Desde el punto de vista técnico, los adoquines de la París-Roubaix exigen una destreza extraordinaria por parte de los ciclistas. El pavé irregular y resbaladizo requiere una habilidad excepcional para mantener el equilibrio, elegir la trazada correcta y absorber las vibraciones que sacuden el cuerpo durante kilómetros interminables. Cada sector de adoquines es una prueba de fuego para la técnica del ciclista, que debe adaptarse constantemente a las condiciones cambiantes del terreno. La vibración constante y la dureza del terreno castigan el cuerpo de los ciclistas, exigiendo una resistencia sobrehumana para soportar el dolor y la fatiga que se acumulan con cada kilómetro recorrido. La París-Roubaix es una batalla de desgaste en la que cada golpe de pedal sobre los pavés es un acto de valentía en un campo de minas donde la capacidad técnica, la intuición, y la resistencia se fusionan en una danza épica,

Y así, con una determinación inquebrantable y un coraje a prueba de obstáculos, Van der Poel cruzó la línea de meta en la París-Roubaix, conquistando un triunfo que quedará grabado en la memoria de todos los aficionados al ciclismo. Su victoria no fue solo la de un día, fue la culminación de años de dedicación, sacrificio y pasión por un deporte que lo ha llevado a tocar las estrellas con las manos, a unas alturas cuyo oxígeno sólo respiran Sagan; Boonen o Cancellara.

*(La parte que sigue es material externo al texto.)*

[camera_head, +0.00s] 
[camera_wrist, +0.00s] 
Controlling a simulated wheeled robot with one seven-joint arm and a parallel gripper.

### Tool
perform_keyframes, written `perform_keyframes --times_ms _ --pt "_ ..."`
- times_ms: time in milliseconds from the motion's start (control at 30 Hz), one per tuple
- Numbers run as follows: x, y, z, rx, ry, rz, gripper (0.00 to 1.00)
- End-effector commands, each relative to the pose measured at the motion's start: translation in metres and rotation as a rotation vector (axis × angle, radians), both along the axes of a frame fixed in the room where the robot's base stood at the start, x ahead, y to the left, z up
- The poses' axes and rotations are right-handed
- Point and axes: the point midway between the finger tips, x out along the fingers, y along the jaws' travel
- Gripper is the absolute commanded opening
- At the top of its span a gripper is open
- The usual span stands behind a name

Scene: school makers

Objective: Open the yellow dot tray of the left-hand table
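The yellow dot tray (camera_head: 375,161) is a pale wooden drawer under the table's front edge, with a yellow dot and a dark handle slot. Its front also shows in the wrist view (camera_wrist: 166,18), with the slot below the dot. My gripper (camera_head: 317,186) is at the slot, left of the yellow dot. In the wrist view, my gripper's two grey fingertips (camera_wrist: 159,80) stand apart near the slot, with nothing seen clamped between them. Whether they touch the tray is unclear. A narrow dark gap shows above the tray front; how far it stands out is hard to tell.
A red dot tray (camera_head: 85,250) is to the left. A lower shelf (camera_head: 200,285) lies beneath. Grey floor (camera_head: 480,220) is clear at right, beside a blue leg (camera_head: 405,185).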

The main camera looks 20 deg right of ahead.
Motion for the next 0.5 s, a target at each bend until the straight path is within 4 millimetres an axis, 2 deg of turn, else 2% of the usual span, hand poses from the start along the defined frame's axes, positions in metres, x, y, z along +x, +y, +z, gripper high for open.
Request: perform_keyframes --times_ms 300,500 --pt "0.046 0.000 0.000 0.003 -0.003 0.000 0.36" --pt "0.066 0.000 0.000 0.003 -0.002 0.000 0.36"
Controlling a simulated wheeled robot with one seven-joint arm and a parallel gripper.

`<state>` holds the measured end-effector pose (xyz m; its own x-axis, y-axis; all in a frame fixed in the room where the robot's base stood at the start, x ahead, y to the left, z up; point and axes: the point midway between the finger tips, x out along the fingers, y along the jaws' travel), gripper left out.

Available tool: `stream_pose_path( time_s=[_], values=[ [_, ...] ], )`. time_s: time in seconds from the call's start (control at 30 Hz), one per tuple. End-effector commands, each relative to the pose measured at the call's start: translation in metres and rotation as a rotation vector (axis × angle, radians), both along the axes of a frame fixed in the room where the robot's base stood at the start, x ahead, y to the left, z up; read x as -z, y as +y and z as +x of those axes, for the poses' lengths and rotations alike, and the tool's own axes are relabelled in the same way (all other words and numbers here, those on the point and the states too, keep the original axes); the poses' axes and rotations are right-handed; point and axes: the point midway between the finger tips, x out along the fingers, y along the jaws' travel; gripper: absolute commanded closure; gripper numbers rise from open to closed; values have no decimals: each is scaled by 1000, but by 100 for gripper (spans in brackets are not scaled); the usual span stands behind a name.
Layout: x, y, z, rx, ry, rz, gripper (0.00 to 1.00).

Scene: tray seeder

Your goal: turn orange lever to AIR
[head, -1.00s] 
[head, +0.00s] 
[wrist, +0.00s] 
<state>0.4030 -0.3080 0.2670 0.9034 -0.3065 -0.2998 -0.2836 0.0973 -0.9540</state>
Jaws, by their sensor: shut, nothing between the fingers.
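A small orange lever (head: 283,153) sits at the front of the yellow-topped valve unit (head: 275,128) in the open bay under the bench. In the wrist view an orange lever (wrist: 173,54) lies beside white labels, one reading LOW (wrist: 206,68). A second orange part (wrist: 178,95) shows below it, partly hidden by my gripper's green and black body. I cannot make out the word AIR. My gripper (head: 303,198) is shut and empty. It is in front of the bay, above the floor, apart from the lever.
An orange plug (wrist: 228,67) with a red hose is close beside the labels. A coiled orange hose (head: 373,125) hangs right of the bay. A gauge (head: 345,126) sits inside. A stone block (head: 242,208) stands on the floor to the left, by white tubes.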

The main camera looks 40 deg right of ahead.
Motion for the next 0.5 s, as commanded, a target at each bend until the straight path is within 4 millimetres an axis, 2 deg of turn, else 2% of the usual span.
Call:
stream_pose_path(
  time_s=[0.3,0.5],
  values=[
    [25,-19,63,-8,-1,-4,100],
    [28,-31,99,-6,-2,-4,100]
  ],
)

Al igual que el explorador se aventura en lo salvaje en busca de nuevas fronteras, el tulipán corrió  desafiando sus propios límites físicos y mentales.

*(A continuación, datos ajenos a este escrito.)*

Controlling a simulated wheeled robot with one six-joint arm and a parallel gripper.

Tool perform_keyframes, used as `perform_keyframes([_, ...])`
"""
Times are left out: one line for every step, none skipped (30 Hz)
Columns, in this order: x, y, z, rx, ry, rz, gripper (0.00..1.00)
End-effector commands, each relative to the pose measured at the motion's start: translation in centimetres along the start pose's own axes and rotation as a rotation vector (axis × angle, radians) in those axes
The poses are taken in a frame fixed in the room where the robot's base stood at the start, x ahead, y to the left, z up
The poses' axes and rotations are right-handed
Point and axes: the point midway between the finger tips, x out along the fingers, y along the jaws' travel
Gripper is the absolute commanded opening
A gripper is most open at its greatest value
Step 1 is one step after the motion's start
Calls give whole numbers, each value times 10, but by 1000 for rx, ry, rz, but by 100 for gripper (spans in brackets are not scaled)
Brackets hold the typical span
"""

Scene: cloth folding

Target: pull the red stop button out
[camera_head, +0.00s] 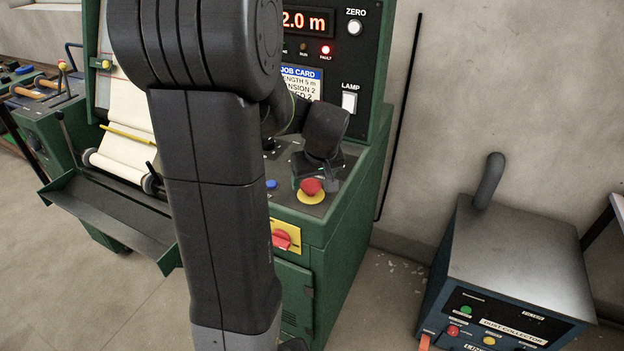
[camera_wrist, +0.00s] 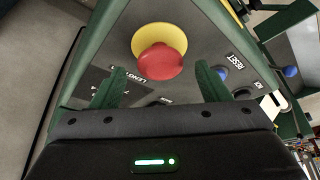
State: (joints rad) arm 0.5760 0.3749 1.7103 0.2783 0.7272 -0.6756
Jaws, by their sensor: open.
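The red stop button (camera_head: 312,187) has a round mushroom head on a yellow disc, on the sloping panel of the green machine. In the wrist view the button (camera_wrist: 160,62) is just beyond my gripper (camera_wrist: 159,82), roughly centred between the two green fingers. The fingers are apart and nothing is held between them. In the head view my gripper (camera_head: 318,172) is at the panel just behind the button. My arm hides much of the panel's left side.
A blue button (camera_head: 271,184) sits left of the stop button; RESET is printed beside a blue button (camera_wrist: 221,72) in the wrist view. A red rotary switch (camera_head: 282,239) is on the front face. A display (camera_head: 307,21) stands above. A dust collector (camera_head: 510,265) stands right.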

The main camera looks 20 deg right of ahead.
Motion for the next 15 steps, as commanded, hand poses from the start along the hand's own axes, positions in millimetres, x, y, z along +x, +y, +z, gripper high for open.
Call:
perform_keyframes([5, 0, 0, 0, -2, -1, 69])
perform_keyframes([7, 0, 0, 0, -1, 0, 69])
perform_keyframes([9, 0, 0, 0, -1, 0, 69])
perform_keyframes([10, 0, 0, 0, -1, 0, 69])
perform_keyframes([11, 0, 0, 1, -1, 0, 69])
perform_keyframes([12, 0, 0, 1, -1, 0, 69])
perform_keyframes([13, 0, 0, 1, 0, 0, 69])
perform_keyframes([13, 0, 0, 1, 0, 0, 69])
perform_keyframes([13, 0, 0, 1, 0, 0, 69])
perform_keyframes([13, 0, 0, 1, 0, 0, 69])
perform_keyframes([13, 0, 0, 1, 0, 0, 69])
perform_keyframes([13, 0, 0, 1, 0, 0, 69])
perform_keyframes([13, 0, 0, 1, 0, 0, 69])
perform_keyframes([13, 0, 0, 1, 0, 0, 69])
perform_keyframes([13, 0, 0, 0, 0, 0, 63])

Con cada victoria, el ciclista neerlandés continua elevando su estatus en el mundo del ciclismo y ampliando su legado como uno de los grandes de la historia de este deporte. Y es que no tengo ninguna duda de que Mathieu Van der Poel seguirá haciendo más grande aún su legado, dejando una huella imborrable en el ciclismo y en el corazón de todos aquellos que amamos este deporte. Su historia está lejos de haber llegado a su fin; al contrario, cada nueva victoria será un nuevo capítulo en la epopeya de un campeón destinado a alcanzar las cimas más altas y a inspirar a todo aquel que sueñe con alcanzar la grandeza.